#### EXERCISE TASK:
What is the number of lines in the data holding the word "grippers"? Give that number by itself.

↓↓↓

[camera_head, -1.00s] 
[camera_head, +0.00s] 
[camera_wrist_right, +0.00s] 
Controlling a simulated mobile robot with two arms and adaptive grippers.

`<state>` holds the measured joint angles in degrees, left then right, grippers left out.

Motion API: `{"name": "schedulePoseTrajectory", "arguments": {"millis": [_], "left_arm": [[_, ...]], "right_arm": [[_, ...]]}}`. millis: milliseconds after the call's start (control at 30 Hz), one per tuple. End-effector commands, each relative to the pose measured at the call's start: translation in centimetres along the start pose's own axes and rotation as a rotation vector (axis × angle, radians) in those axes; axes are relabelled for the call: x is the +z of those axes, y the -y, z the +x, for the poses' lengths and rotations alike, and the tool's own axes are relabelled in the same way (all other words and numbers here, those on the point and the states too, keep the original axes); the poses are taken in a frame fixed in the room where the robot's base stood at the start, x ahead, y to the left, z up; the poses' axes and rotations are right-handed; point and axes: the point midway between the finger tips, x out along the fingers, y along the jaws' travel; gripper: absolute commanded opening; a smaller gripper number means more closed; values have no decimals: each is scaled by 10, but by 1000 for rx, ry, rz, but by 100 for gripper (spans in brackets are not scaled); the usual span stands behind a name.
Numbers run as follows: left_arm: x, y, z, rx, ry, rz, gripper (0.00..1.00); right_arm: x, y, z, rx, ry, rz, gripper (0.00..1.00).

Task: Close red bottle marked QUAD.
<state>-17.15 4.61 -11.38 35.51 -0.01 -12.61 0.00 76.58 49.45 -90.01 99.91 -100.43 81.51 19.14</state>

↑↑↑

#### WORKED SOLUTION:
2